Ds Volten klaagt in zijn boek: „Men vermijdt ons als een zekere gevreesde ziekte . Wij zijn „te lucht", een gevaar. Verenigen met ons zou een doodzonde zijn". Ten overvloede: die ,,men" is de gereformeerde gezindte. Twee bladzijden eerder had hij verklaard; wij hebben de drie formulieren met deze groepen niet gemeen. Dat is maar schijn; hier is alleen een formele overeenkomst. Naast de drie formulieren hebben zij een code, die de drie formulieren overschaduwt". Hier geeft ds Volten een caricatuur. Afgedacht hiervan: hoe komt het dat er het verwijt van oppervlakkigheid is? Ik sta nog altijd op het standpunt dat daar de schoen wringt. Er zijn op dit gebied aan weerszijden onschriftuurlijke opvattingen; aan weerszijden — uiterst links en uiterst rechts. En toch, en toch — de uiterst rechtse verduistering van het Evangelie, die ik verfoei, moet toch begrepen kunnen worden. Alleen dan, kunnen we spreken. Deze weg moeten we gaan in de gereformeerde gezindte, maar ook in eigen kerkelijke kring — christelijk gereformeerd en gereformeerd enz. We raken elkaar in de kerken kwijt op essentiële punten. Het gevaar dreigt dat we alleen een formele eenheid zijn.
Daarom zullen we moeten jagen naar de geestelijke eenheid.
Alleen dan is er reden om te spreken over.

Kerkelijke eenheid
Van te voren staat reeds vast hoe ds Volten op deze opmerking zal reageren, als hij reageert!
U moet zelf toestemmen dat u er niet bent in de gereformeerde gezindte, zelfs niet in eigen kerk. Geneesmeester — genees u zelf en laat mij de weg gaan, die ik meen te moeten gaan.
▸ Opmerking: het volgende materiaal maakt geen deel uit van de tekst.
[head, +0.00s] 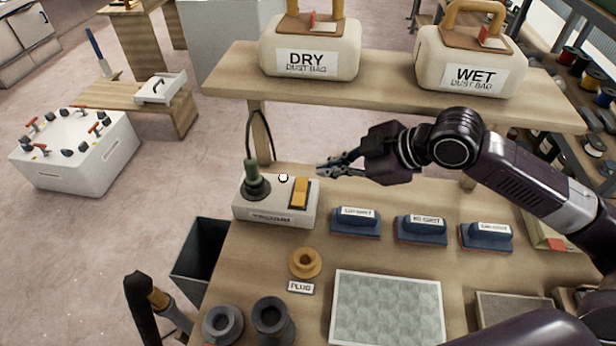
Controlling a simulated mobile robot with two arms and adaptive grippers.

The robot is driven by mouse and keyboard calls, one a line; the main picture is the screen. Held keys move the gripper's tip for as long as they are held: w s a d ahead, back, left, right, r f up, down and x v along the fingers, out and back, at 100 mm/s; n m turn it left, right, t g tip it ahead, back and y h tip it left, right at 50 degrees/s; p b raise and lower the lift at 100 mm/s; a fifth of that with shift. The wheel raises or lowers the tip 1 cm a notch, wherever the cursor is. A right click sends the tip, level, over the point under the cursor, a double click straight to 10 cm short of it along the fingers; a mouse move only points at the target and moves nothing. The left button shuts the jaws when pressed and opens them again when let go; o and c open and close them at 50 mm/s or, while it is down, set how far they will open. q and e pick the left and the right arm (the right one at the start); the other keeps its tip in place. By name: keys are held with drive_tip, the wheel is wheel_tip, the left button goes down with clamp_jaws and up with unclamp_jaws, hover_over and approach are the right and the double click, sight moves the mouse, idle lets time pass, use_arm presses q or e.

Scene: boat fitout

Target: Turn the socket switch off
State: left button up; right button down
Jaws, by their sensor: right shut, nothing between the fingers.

Zolang u mij niet meer kunt tonen, ga ik m'n eigen weg.
Daar staan we dan!
Zullen we het hoofd schudden over deze dominee?
Laten we het niet doen, maar de hand in eigen boezem steken als gereformeerde gezindte in het algemeen, belijdend dat we het echt gereformeerde, dat tegelijk katholiek is, zo weinig openbaren en de kracht daarvan kunnen laten zien vanwege onze onderlinge verdeeldheid.
Maar laten we dat ook doen als christelijke gereformeerde kerken in het bijzonder.
Er is niet de minste reden ons te verheffen. Wel om het hoofd te buigen omdat we zo vaak de problemen niet zien, de nood van de verdeeldheid niet gevoelen, het echt gereformeerde niet beleven.
Het grote probleem waar wij als kerken mee te maken hebben is: kerk zijn (geen secte, geen groepje, geen kringetje, maar voluit kerk) in 1962.
De kerk heeft tot taak het Woord Gods te bewaren.
Zij heeft die taak nu.
Laten we nu enerzijds ons niet laten beheersen door de mode van de tijd. Maar laten we bok anderzijds het bewaren van Gods Woord niet gelijk stellen met handhaving van vormen en gewoonten, die toch ook het stempel van een bepaalde tijd droegen. Doch laten we jagen naar het levend, geestelijk verstaan van Gods Waarheid — die oecumenisch en katholiek is tot op de jongste Dag!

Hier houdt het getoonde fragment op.